Diana Evans’ article (Curry’s sermon will go down in history, 21 May) is certainly a true reflection on the excellent sermon Bishop Michael Curry gave at the wedding of the Duke and Duchess of Sussex; the delivery was outstanding and it was one of the high points of the service. However, though it may be true that the sermon’s delivery is “not something ever witnessed in the lofty walls of the pinnacle of the Anglican establishment at a royal wedding”, its radical content is the same as the Queen and other regular churchgoers hear most Sundays. Christianity at its best is not always comfortable and certainly not boring, as we are told Christian love is a challenge to us all on how we live our daily lives and treat others as we would have them treat us.
Charles Elliott
Wakefield
• Perhaps the bemused and even frowning looks on the faces of the royal family as they listened to Michael Curry’s sermon was because they have never really listened to a passionate Christian before? Rather they attend church and listen to preachers toadying up to them, thus justifying their enormous wealth and privilege.
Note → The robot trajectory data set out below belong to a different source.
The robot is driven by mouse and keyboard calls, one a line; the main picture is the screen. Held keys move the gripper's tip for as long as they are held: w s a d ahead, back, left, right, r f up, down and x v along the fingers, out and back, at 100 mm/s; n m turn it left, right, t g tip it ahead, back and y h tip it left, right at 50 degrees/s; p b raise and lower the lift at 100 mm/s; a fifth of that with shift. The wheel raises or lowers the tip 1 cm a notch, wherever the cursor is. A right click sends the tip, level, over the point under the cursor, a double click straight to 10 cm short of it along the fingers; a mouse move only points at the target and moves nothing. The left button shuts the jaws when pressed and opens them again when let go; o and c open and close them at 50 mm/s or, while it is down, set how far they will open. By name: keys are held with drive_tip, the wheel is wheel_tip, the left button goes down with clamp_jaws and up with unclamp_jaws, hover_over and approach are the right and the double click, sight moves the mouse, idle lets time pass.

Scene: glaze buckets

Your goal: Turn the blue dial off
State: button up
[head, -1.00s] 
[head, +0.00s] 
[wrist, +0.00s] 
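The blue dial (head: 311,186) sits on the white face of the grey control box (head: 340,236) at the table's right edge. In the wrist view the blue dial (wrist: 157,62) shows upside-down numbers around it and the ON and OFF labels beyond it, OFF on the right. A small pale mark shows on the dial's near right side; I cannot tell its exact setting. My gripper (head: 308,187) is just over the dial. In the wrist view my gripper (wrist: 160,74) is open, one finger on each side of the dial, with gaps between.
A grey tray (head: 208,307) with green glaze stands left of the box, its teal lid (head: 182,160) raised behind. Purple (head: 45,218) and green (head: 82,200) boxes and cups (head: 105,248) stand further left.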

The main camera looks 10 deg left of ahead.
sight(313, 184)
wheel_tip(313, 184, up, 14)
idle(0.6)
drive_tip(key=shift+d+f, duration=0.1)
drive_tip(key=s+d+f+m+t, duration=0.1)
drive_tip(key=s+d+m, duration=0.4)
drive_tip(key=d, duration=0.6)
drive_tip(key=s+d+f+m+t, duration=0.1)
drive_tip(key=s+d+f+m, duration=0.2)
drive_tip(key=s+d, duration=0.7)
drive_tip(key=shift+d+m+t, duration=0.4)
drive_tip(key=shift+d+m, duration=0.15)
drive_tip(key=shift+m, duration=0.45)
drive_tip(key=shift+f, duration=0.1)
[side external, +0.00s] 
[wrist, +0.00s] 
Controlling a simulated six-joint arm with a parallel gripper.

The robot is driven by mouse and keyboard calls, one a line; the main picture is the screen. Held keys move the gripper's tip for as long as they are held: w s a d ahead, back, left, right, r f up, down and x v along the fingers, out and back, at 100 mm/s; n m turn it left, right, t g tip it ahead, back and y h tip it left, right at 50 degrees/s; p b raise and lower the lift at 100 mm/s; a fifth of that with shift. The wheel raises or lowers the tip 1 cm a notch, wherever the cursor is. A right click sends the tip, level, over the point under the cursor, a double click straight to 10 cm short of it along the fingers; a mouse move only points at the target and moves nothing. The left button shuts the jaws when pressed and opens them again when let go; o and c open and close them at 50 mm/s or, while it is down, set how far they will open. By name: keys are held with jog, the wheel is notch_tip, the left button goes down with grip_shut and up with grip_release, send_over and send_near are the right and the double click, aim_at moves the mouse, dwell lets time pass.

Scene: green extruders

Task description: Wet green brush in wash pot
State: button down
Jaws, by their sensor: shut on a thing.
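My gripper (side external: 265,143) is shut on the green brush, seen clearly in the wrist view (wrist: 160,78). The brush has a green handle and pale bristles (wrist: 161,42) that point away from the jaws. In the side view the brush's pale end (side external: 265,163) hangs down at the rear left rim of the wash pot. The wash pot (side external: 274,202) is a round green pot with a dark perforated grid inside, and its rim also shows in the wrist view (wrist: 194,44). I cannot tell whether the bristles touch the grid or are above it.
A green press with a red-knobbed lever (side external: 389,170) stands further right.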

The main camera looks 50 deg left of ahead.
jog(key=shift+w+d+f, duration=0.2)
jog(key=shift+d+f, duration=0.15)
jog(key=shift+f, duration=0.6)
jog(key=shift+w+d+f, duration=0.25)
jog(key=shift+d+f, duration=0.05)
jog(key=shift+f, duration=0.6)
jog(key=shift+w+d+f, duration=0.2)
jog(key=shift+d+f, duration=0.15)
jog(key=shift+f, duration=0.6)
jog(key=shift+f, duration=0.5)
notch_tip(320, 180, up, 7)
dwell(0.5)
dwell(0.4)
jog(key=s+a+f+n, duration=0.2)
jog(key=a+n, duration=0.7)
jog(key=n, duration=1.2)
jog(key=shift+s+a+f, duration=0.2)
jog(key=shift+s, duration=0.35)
I thought the sermon was courageous and wonderful.
Jean Lorriman
Huddersfield, West Yorkshire
• Wedding guests would not have been so embarrassed and dumbfounded if they knew their TS Eliot: “The only hope. Or else despair / Lies in the choice of pyre or pyre – / To be redeemed from fire by fire. / Who then devised the torment? Love” (Little Gidding – part 4).
Keith Richards
London
• I’d be more convinced of the much reported new order if the Duchess of Sussex had been driving the electric E-Type rather than the Duke (We did it: Duke and Duchess of Sussex praised for ceremony, 21 May).
Sam White
Lewes, East Sussex
• Harry confirmed the maxim that a man who opens a car door for his wife either has a new car or a new wife.
Dr Dora Henry
Stratford-upon-Avon, Warwickshire
• I am happy the duchess has said she is a feminist (Royal website highlights duchess’s feminism, 21 May), but I prefer the term “equalist” because that is what we are and should be.
Mary Cocker
Great Staughton, Cambridgeshire
• Duke of Sussex may be a silly title (Letters, 21 May) but it does at least recognise the pre-eminence of Brighton in providing entertainment for a prince in the 18th century.